» Exercise brief
Look over the lines below. Report each one that includes the string "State".

>> Start Data lines

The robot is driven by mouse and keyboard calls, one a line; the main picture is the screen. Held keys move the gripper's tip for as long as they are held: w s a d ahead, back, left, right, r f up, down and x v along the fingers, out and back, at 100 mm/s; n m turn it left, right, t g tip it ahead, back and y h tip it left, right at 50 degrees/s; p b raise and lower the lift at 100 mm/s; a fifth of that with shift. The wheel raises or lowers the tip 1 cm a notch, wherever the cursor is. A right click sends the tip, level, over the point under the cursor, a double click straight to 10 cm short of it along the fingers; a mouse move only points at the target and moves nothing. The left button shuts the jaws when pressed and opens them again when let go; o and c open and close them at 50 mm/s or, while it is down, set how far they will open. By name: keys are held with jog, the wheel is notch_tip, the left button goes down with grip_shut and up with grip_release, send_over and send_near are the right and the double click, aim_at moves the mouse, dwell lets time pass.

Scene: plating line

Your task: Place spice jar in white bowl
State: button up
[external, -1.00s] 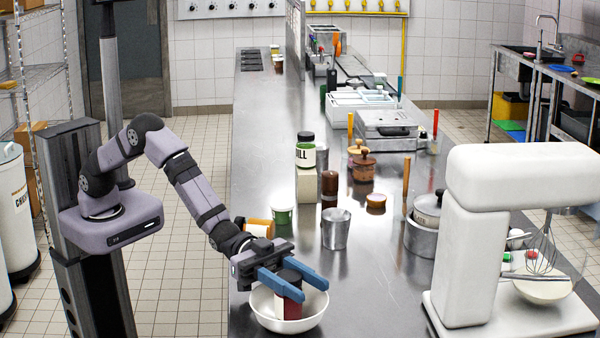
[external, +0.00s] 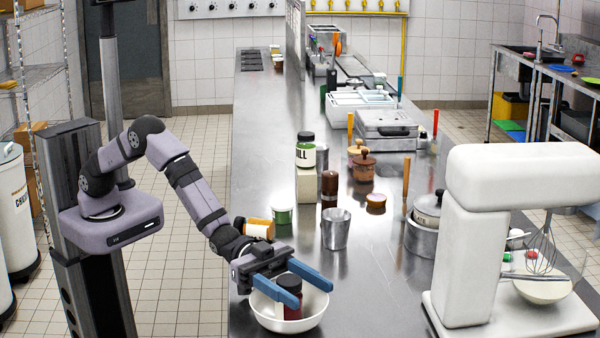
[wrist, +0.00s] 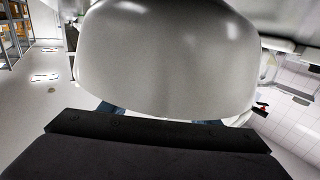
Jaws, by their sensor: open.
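The spice jar (external: 293,304), dark red with a black lid, sits inside the white bowl (external: 267,318) at the front edge of the steel counter. My gripper (external: 308,288) is open, with its blue fingers spread on either side of the jar's upper part, above the bowl. The near finger covers part of the jar in the external view. No hold on the jar shows. In the wrist view a large pale rounded surface fills the middle and hides most of the scene, and the jar cannot be made out there.
A tipped orange-lidded jar (external: 258,230) and a green tub (external: 281,214) lie behind my wrist. A metal cup (external: 336,228) stands behind the bowl. A white stand mixer (external: 470,240) occupies the right front. Bare counter lies between bowl and mixer.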

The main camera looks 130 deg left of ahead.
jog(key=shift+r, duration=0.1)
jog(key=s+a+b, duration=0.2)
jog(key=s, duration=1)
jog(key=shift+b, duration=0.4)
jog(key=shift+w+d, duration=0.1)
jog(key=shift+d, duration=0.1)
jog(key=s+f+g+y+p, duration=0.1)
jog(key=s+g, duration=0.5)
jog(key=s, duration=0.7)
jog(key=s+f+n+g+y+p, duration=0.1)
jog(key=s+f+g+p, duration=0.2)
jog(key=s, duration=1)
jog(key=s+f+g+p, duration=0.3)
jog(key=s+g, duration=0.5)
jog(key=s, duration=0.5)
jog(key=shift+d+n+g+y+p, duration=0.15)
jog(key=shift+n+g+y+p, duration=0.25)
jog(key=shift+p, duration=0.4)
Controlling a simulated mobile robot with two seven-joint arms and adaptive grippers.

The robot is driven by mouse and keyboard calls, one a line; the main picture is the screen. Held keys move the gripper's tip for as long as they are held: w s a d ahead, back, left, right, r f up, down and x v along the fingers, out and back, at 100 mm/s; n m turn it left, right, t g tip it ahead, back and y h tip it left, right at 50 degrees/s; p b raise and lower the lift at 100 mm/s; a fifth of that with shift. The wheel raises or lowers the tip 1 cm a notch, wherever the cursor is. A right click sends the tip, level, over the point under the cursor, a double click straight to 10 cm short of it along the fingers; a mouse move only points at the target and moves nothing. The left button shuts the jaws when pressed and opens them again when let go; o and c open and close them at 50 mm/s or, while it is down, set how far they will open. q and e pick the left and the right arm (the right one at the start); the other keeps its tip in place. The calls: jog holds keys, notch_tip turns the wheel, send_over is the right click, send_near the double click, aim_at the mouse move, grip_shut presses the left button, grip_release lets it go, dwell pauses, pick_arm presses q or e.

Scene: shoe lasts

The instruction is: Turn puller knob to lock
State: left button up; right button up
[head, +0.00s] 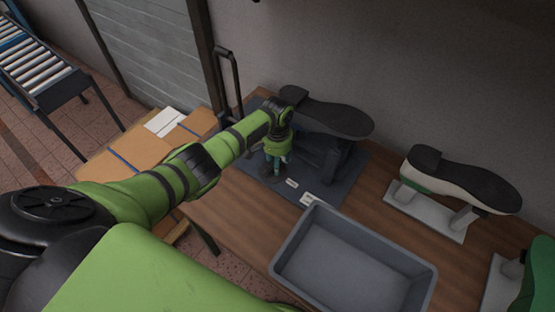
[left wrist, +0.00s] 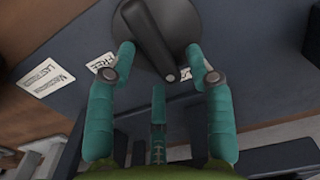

>> End Data lines

» Solved exercise
State: button up
State: left button up; right button up

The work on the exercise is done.